JOB:
Select the lines that contain "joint" and copy each of them.

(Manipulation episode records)
--

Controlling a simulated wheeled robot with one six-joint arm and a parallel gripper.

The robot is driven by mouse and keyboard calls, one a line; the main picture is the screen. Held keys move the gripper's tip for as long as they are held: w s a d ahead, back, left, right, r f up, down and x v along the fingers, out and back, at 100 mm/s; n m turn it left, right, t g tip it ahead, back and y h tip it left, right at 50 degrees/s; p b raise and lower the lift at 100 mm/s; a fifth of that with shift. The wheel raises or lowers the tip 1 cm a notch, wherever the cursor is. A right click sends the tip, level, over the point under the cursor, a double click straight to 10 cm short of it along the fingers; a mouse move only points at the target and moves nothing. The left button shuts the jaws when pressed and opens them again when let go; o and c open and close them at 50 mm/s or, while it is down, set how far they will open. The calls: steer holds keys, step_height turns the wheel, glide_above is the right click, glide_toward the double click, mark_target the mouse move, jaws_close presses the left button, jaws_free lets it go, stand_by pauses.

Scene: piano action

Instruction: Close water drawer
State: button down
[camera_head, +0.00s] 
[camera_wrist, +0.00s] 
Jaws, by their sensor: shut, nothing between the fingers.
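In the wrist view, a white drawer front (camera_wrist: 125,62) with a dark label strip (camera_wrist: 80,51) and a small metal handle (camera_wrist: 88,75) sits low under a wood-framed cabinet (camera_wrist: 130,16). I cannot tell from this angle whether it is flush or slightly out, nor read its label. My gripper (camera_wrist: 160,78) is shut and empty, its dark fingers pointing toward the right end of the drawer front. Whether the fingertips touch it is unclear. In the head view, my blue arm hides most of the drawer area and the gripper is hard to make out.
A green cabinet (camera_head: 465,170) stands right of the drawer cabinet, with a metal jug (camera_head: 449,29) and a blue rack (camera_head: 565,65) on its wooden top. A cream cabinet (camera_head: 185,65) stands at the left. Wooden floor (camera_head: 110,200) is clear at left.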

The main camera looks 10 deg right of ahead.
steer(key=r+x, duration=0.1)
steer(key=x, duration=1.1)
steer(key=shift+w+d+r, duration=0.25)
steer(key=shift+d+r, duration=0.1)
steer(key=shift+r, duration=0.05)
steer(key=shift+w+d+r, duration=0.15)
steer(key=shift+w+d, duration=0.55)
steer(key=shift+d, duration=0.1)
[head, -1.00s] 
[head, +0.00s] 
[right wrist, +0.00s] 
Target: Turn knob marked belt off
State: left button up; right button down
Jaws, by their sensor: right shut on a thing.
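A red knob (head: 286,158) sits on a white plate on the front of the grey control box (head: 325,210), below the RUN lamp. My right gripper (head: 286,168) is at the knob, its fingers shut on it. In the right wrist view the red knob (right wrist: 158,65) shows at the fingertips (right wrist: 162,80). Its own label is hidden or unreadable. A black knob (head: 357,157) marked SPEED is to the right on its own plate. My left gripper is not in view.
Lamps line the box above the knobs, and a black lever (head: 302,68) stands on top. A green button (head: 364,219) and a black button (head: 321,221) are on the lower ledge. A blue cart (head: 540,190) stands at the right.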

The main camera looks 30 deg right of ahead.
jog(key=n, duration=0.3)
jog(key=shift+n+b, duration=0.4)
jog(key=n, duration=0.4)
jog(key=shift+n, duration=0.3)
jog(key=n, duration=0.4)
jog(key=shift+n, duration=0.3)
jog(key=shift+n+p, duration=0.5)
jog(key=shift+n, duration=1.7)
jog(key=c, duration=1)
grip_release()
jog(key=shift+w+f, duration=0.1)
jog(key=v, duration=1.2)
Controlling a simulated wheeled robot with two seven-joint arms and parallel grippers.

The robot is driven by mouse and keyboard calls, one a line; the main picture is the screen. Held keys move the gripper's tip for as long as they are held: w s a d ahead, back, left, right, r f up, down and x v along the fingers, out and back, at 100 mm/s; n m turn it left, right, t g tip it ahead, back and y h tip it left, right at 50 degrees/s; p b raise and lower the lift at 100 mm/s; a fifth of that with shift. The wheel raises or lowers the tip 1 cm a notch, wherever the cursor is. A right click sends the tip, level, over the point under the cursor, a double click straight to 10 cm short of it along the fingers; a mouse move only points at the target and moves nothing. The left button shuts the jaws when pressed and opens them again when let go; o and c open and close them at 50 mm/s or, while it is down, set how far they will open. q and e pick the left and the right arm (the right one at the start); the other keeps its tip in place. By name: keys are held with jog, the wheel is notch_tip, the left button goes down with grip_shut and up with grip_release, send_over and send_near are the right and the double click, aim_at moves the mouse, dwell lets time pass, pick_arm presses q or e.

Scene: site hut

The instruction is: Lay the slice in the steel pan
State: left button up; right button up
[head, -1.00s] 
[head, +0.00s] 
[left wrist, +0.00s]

--

OUTPUT FOR THIS EXERCISE:
Controlling a simulated wheeled robot with one six-joint arm and a parallel gripper.
Controlling a simulated wheeled robot with two seven-joint arms and parallel grippers.

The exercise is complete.